▶ **DIRECTIONS FOR THIS TASK**
Scan the lines below for the string "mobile" and copy every one that has it.

▶ **RECORDED DATA**
—————

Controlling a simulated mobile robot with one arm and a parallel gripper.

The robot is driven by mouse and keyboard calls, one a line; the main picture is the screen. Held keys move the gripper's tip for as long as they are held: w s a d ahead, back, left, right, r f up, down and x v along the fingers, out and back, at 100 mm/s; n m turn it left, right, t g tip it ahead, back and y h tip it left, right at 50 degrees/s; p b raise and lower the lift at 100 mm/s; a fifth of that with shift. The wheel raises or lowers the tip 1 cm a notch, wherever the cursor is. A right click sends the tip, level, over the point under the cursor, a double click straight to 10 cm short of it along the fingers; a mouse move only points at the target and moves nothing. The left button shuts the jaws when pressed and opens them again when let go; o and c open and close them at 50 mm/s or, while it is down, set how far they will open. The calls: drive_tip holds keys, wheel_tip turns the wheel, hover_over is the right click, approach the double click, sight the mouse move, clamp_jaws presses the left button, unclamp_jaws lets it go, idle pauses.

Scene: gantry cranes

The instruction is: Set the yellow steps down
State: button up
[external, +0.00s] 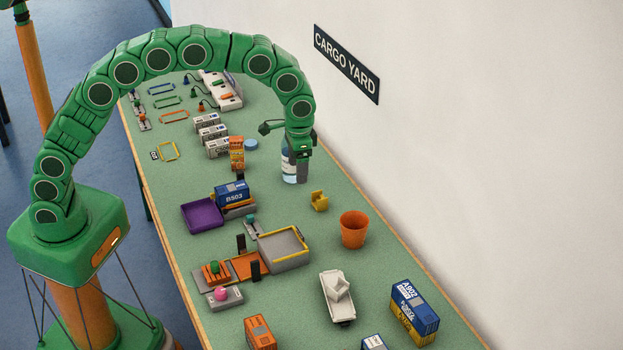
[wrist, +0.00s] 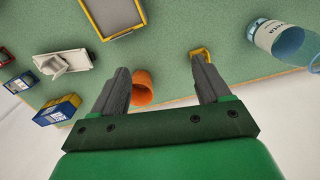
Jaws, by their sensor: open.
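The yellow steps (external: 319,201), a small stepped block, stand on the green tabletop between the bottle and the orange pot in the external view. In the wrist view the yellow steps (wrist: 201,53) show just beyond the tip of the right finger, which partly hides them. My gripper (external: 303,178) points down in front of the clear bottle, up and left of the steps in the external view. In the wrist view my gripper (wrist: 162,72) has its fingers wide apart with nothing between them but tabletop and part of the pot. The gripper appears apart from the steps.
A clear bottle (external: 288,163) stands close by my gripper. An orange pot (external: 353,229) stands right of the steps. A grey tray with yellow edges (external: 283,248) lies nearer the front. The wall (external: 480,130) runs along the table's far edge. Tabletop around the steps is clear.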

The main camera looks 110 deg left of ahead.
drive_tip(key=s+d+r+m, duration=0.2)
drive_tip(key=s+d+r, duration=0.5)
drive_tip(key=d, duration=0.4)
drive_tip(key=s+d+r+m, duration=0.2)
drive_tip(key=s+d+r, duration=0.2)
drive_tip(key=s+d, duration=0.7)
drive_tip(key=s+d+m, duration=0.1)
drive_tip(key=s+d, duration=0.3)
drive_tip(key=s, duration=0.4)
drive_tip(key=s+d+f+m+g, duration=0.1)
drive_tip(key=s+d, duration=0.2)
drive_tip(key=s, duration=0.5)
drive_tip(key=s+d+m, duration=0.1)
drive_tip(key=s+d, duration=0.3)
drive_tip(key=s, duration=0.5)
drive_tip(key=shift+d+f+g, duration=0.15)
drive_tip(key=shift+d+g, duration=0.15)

—————

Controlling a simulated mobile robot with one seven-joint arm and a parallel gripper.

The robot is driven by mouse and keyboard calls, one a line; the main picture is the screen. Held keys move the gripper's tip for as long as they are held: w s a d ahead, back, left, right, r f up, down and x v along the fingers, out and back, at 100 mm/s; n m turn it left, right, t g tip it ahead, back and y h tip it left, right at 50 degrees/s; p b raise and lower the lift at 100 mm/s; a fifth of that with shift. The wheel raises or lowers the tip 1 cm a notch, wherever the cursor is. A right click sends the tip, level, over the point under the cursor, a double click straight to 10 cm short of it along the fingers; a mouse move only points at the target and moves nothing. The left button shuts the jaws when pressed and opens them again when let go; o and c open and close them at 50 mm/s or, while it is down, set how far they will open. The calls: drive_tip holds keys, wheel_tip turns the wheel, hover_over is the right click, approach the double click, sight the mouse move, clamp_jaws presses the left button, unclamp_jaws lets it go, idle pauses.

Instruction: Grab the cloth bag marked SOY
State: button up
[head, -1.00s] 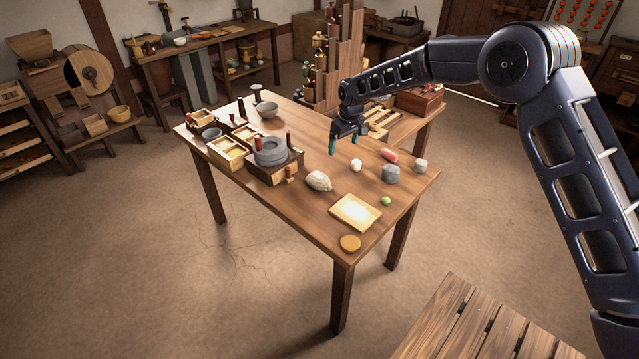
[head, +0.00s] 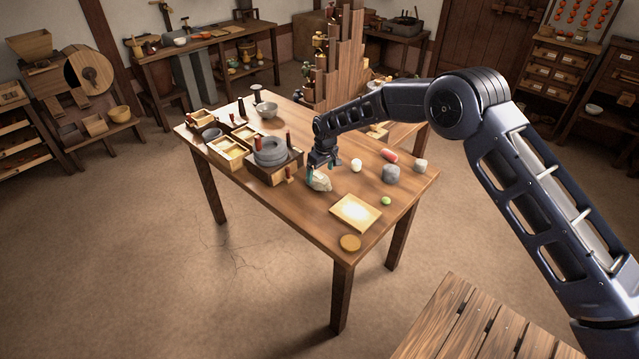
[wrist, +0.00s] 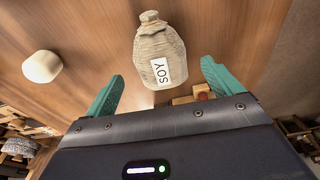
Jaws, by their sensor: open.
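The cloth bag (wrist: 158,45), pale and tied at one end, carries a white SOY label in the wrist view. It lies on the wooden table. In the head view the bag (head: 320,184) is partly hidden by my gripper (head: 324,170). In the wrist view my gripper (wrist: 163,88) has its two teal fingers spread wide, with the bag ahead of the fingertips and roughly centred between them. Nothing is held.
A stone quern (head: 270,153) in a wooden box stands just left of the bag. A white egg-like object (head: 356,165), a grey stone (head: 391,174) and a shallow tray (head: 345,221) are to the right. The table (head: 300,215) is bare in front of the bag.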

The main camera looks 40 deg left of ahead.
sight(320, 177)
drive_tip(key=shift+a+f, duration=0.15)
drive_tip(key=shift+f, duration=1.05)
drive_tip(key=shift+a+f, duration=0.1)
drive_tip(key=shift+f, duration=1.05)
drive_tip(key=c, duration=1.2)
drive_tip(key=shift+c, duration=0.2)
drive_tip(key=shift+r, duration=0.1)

—————

▶ **FINISHED EXERCISE**
Controlling a simulated mobile robot with one arm and a parallel gripper.
Controlling a simulated mobile robot with one seven-joint arm and a parallel gripper.

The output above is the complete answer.